Return the material exactly as supplied, apart from the pictures, which are omitted.

[RECORDED INFORMATION]
● ● ● ● ● ● ●

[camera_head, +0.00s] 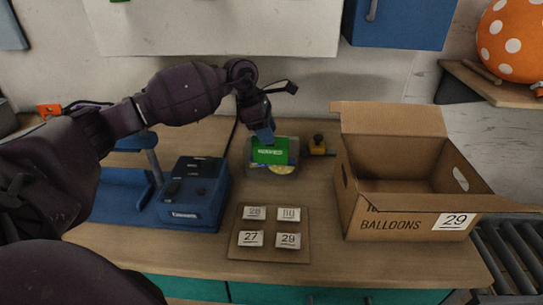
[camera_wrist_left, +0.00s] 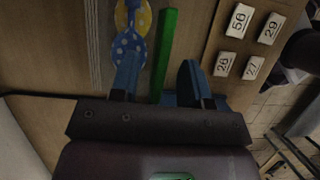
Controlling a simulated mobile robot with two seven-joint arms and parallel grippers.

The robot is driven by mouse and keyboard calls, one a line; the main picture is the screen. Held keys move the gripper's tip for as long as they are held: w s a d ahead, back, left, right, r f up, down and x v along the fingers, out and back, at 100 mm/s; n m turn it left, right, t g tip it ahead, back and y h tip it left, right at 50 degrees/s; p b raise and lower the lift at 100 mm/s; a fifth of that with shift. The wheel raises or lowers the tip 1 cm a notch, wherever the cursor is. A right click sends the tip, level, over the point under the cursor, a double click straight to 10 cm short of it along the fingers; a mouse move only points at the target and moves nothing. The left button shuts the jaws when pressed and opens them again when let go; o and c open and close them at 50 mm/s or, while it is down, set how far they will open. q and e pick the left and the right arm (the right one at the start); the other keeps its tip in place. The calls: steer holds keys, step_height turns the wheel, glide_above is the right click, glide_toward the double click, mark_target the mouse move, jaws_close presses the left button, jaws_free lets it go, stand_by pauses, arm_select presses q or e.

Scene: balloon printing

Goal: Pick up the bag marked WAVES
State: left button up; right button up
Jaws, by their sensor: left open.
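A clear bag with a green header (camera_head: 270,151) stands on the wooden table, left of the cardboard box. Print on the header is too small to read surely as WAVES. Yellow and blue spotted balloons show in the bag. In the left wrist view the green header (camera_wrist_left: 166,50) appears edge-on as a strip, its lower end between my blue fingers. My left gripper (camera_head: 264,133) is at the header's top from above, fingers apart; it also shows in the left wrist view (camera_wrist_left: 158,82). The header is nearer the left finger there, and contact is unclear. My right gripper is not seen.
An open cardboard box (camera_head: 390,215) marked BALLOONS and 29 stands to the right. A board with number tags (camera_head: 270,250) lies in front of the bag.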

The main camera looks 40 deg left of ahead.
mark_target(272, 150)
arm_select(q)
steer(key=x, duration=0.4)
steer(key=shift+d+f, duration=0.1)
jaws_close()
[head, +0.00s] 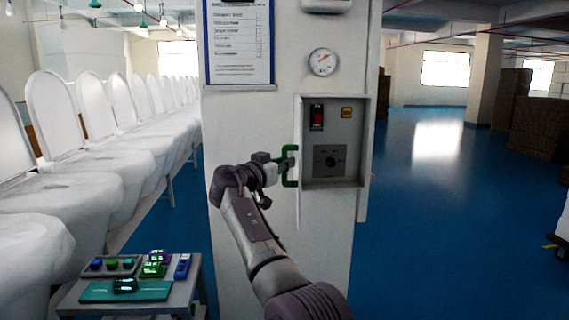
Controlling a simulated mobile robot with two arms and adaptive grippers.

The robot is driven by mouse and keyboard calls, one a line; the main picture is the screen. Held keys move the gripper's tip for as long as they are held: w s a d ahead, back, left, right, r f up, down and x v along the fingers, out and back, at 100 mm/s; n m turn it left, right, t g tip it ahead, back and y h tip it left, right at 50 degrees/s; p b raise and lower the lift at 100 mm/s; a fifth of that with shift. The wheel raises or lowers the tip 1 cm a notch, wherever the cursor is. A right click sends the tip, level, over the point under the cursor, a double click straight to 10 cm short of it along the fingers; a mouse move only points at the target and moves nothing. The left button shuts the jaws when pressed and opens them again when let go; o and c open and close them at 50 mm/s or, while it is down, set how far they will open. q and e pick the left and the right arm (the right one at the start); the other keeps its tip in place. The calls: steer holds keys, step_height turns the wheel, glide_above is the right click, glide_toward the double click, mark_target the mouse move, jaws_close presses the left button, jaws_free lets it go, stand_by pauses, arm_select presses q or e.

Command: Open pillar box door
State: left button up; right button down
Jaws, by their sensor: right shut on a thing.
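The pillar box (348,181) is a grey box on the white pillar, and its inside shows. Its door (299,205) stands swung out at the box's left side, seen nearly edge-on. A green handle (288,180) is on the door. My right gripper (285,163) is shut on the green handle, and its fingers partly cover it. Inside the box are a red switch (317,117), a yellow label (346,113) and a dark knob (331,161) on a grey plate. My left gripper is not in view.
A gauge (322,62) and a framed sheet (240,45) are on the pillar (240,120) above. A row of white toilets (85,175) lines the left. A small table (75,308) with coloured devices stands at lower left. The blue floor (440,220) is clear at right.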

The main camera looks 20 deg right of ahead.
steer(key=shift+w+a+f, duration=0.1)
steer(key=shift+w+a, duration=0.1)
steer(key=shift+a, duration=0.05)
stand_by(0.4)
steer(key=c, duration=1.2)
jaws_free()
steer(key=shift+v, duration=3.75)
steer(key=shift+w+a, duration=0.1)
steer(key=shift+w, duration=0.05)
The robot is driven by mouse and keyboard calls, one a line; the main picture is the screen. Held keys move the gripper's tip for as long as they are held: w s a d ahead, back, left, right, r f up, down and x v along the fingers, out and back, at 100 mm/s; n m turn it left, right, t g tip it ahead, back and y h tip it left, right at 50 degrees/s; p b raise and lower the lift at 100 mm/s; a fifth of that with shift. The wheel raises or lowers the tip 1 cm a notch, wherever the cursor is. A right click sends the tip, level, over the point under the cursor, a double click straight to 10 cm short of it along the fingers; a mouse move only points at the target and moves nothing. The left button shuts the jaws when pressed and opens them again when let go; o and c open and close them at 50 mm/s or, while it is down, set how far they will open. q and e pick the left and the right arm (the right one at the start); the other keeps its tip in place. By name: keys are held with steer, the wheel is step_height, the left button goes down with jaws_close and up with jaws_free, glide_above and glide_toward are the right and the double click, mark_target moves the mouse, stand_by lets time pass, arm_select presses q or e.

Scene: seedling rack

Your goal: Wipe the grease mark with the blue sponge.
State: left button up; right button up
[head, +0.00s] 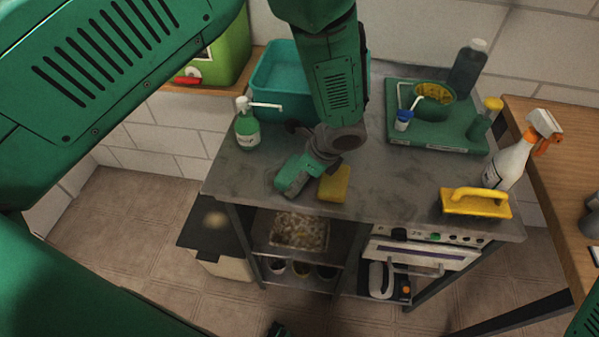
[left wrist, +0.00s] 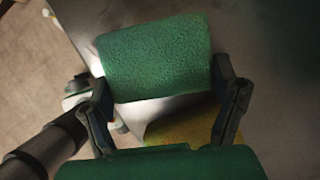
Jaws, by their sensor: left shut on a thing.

● ● ● ● ● ● ●

[EXERCISE SOLUTION]
[camera_head, +0.00s] 
[camera_wrist_left, +0.00s] 
Controlling a simulated mobile robot with two seven-joint arms and parallel grippers.

The robot is driven by mouse and keyboard calls, one a line; the main picture is the screen. Held keys move the gripper's tip for as long as they are held: w s a d ahead, back, left, right, r f up, down and x v along the fingers, out and back, at 100 mm/s; n m turn it left, right, t g tip it ahead, back and y h tip it left, right at 50 degrees/s; p b raise and lower the lift at 100 mm/s; a fifth of that with shift. The wheel raises or lowers the tip 1 cm a notch, wherever the cursor is. A right click sends the tip, level, over the point under the cursor, a double click straight to 10 cm short of it along the fingers; a mouse move only points at the target and moves nothing. The left button shuts the jaws when pressed and opens them again when let go; o and c open and close them at 50 mm/s or, while it is down, set how far they will open. q and e pick the left and the right arm (the right one at the start); the other keeps its tip in place. The calls: steer holds keys, step_height turns the wheel, glide_above is the right click, glide_toward the double click, mark_target the mouse move, jaws_close presses the left button, jaws_free lets it go, stand_by pauses, arm_select presses q or e.

Scene: balloon printing

Goal: Pick up the bag marked WAVES
State: left button up; right button up
Jaws, by their sensor: left open.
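A clear bag with a green header (camera_head: 270,151) stands on the wooden table, left of the cardboard box. Print on the header is too small to read surely as WAVES. Yellow and blue spotted balloons show in the bag. In the left wrist view the green header (camera_wrist_left: 166,50) appears edge-on as a strip, its lower end between my blue fingers. My left gripper (camera_head: 264,133) is at the header's top from above, fingers apart; it also shows in the left wrist view (camera_wrist_left: 158,82). The header is nearer the left finger there, and contact is unclear. My right gripper is not seen.
An open cardboard box (camera_head: 390,215) marked BALLOONS and 29 stands to the right. A board with number tags (camera_head: 270,250) lies in front of the bag.

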The main camera looks 40 deg left of ahead.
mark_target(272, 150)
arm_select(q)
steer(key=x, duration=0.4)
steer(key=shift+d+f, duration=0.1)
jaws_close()
[head, +0.00s] 
Controlling a simulated mobile robot with two arms and adaptive grippers.

The robot is driven by mouse and keyboard calls, one a line; the main picture is the screen. Held keys move the gripper's tip for as long as they are held: w s a d ahead, back, left, right, r f up, down and x v along the fingers, out and back, at 100 mm/s; n m turn it left, right, t g tip it ahead, back and y h tip it left, right at 50 degrees/s; p b raise and lower the lift at 100 mm/s; a fifth of that with shift. The wheel raises or lowers the tip 1 cm a notch, wherever the cursor is. A right click sends the tip, level, over the point under the cursor, a double click straight to 10 cm short of it along the fingers; a mouse move only points at the target and moves nothing. The left button shuts the jaws when pressed and opens them again when let go; o and c open and close them at 50 mm/s or, while it is down, set how far they will open. q and e pick the left and the right arm (the right one at the start); the other keeps its tip in place. The calls: steer holds keys, step_height turns the wheel, glide_above is the right click, glide_toward the double click, mark_target the mouse move, jaws_close presses the left button, jaws_free lets it go, stand_by pauses, arm_select presses q or e.

Command: Open pillar box door
State: left button up; right button down
Jaws, by their sensor: right shut on a thing.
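The pillar box (348,181) is a grey box on the white pillar, and its inside shows. Its door (299,205) stands swung out at the box's left side, seen nearly edge-on. A green handle (288,180) is on the door. My right gripper (285,163) is shut on the green handle, and its fingers partly cover it. Inside the box are a red switch (317,117), a yellow label (346,113) and a dark knob (331,161) on a grey plate. My left gripper is not in view.
A gauge (322,62) and a framed sheet (240,45) are on the pillar (240,120) above. A row of white toilets (85,175) lines the left. A small table (75,308) with coloured devices stands at lower left. The blue floor (440,220) is clear at right.

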The main camera looks 20 deg right of ahead.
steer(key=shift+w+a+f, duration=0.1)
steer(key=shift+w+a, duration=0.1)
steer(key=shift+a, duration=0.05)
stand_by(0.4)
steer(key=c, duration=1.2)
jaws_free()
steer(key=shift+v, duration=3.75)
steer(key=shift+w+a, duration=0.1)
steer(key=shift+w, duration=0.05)
The robot is driven by mouse and keyboard calls, one a line; the main picture is the screen. Held keys move the gripper's tip for as long as they are held: w s a d ahead, back, left, right, r f up, down and x v along the fingers, out and back, at 100 mm/s; n m turn it left, right, t g tip it ahead, back and y h tip it left, right at 50 degrees/s; p b raise and lower the lift at 100 mm/s; a fifth of that with shift. The wheel raises or lowers the tip 1 cm a notch, wherever the cursor is. A right click sends the tip, level, over the point under the cursor, a double click straight to 10 cm short of it along the fingers; a mouse move only points at the target and moves nothing. The left button shuts the jaws when pressed and opens them again when let go; o and c open and close them at 50 mm/s or, while it is down, set how far they will open. q and e pick the left and the right arm (the right one at the start); the other keeps its tip in place. By name: keys are held with steer, the wheel is step_height, the left button goes down with jaws_close and up with jaws_free, glide_above and glide_toward are the right and the double click, mark_target moves the mouse, stand_by lets time pass, arm_select presses q or e.

Scene: seedling rack

Your goal: Wipe the grease mark with the blue sponge.
State: left button up; right button up
[head, +0.00s] 
[left wrist, +0.00s] 
Jaws, by their sensor: left shut on a thing.

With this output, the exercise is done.